BEGIN

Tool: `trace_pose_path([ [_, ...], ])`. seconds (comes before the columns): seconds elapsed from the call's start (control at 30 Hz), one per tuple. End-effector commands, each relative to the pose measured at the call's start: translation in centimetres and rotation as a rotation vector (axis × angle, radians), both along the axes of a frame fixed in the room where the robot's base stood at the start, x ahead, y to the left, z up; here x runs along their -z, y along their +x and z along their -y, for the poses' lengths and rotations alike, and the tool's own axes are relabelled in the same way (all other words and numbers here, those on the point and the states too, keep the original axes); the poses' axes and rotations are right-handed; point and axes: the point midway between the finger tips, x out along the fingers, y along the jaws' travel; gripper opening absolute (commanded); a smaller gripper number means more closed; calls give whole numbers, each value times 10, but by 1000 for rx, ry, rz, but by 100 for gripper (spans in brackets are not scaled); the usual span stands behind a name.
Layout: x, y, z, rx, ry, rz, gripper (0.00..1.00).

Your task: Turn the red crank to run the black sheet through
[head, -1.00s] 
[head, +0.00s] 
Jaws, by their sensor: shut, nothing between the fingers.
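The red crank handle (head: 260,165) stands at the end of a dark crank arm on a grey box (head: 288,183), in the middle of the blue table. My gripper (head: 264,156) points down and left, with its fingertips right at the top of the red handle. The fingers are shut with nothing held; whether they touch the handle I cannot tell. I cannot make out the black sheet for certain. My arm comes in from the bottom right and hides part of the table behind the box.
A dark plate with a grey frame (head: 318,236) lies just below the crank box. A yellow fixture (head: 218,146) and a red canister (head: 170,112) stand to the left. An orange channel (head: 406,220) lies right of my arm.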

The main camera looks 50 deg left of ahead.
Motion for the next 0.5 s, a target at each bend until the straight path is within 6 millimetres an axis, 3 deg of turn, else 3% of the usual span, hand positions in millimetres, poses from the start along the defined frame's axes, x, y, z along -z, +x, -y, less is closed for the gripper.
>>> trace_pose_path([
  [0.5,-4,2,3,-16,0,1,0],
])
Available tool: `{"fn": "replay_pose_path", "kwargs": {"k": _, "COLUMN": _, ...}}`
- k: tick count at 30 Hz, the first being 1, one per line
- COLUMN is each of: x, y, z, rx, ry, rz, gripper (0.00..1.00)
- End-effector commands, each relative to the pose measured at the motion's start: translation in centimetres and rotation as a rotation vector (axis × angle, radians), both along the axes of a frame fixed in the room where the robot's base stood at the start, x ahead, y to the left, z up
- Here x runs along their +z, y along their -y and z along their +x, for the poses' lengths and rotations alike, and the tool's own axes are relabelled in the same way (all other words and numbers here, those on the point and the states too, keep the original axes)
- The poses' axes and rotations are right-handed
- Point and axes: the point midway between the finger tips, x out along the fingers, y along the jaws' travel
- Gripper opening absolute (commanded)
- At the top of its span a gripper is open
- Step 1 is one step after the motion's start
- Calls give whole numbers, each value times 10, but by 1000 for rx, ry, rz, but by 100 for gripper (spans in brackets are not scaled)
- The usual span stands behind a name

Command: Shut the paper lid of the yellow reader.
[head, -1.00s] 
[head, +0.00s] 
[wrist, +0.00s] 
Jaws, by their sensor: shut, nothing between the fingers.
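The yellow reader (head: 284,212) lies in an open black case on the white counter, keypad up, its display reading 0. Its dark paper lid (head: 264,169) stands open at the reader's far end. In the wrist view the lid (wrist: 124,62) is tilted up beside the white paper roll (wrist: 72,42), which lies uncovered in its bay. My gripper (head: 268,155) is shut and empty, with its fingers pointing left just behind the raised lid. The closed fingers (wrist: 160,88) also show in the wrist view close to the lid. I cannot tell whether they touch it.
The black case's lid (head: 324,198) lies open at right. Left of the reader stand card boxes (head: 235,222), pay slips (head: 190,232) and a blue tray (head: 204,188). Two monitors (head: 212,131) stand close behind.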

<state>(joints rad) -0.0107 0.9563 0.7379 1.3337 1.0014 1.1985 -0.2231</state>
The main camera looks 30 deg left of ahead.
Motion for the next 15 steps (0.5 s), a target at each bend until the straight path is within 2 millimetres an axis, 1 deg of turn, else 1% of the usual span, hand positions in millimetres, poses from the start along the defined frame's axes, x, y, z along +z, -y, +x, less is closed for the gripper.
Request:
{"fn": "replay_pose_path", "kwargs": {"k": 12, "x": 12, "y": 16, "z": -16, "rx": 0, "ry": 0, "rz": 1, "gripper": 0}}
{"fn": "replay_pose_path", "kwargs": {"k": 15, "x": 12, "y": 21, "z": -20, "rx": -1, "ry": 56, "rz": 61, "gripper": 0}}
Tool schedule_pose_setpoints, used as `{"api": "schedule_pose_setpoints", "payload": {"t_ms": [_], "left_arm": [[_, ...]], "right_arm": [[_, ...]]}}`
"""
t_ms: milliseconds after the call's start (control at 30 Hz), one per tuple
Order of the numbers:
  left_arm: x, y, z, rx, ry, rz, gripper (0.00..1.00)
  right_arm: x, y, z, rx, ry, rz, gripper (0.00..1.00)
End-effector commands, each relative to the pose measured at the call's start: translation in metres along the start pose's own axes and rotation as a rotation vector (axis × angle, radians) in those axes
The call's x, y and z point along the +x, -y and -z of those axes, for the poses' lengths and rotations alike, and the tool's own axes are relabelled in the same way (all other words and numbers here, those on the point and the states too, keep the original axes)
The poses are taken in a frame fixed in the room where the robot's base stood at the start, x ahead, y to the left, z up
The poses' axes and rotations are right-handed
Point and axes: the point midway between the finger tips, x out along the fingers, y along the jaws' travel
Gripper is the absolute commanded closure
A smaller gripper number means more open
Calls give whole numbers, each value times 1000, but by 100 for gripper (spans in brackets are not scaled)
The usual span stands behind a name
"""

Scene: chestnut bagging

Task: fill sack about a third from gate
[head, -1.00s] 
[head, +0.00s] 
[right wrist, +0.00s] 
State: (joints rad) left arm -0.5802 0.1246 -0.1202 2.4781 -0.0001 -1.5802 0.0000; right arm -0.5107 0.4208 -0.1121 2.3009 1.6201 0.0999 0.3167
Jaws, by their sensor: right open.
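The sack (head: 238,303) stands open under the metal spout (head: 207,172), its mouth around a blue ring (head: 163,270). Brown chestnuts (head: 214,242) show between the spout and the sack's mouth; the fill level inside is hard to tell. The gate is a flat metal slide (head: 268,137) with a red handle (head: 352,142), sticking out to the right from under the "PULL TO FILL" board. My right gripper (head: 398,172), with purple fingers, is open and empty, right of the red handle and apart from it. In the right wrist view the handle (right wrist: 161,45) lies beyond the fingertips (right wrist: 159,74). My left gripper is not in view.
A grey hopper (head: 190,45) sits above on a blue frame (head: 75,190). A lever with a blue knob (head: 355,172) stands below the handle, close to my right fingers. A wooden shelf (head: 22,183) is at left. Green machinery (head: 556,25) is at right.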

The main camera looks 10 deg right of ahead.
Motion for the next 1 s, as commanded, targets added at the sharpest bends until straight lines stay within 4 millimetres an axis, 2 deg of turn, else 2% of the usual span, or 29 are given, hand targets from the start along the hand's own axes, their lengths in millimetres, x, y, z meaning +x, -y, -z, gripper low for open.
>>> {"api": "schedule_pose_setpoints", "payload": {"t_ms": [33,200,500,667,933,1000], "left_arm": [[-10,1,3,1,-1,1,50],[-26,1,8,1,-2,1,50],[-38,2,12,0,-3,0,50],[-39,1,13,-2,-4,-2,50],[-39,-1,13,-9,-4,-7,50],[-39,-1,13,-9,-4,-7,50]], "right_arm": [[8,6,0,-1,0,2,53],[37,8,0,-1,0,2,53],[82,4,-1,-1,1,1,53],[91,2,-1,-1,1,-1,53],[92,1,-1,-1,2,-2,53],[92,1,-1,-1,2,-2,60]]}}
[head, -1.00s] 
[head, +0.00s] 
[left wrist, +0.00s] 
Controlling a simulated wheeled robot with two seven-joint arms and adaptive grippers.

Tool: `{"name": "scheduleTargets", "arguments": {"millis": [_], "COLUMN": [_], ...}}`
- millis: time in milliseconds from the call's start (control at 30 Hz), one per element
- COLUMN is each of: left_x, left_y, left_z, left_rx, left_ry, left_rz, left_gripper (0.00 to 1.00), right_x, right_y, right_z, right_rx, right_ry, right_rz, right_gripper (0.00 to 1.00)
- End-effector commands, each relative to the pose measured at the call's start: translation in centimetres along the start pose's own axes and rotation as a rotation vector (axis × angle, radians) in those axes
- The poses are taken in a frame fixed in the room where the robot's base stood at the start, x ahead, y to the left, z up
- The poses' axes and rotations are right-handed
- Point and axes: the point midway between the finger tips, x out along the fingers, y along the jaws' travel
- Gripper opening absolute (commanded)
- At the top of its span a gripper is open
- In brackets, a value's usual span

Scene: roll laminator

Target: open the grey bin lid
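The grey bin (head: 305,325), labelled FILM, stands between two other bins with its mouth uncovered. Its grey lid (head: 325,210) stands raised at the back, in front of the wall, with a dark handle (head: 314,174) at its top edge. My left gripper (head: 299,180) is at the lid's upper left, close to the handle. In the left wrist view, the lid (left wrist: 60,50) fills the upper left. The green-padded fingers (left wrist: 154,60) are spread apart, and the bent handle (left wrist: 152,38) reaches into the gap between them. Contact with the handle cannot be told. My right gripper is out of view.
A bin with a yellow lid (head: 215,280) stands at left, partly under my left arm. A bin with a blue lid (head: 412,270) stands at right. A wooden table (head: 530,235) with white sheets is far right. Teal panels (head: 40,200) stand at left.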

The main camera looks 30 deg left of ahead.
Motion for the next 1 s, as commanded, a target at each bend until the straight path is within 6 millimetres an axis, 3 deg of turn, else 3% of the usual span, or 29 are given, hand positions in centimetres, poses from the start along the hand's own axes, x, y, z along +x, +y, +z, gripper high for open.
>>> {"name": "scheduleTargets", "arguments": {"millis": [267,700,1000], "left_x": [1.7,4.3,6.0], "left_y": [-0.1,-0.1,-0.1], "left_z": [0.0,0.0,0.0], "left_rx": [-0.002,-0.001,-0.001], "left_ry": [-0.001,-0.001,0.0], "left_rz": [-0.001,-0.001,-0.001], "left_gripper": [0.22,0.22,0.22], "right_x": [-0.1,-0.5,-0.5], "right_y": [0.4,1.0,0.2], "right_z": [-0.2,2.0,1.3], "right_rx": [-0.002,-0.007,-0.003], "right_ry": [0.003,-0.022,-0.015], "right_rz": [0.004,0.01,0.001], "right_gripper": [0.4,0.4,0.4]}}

END

» **EXERCISE PROMPT**: Which lines include the word "means"? List them all.

» **RESPONSE TO THIS TASK**:
Tool: `trace_pose_path([ [_, ...], ])`. seconds (comes before the columns): seconds elapsed from the call's start (control at 30 Hz), one per tuple. End-effector commands, each relative to the pose measured at the call's start: translation in centimetres and rotation as a rotation vector (axis × angle, radians), both along the axes of a frame fixed in the room where the robot's base stood at the start, x ahead, y to the left, z up; here x runs along their -z, y along their +x and z along their -y, for the poses' lengths and rotations alike, and the tool's own axes are relabelled in the same way (all other words and numbers here, those on the point and the states too, keep the original axes); the poses' axes and rotations are right-handed; point and axes: the point midway between the finger tips, x out along the fingers, y along the jaws' travel; gripper opening absolute (commanded); a smaller gripper number means more closed; calls give whole numbers, each value times 10, but by 1000 for rx, ry, rz, but by 100 for gripper (spans in brackets are not scaled); the usual span stands behind a name.
A smaller gripper number means more open

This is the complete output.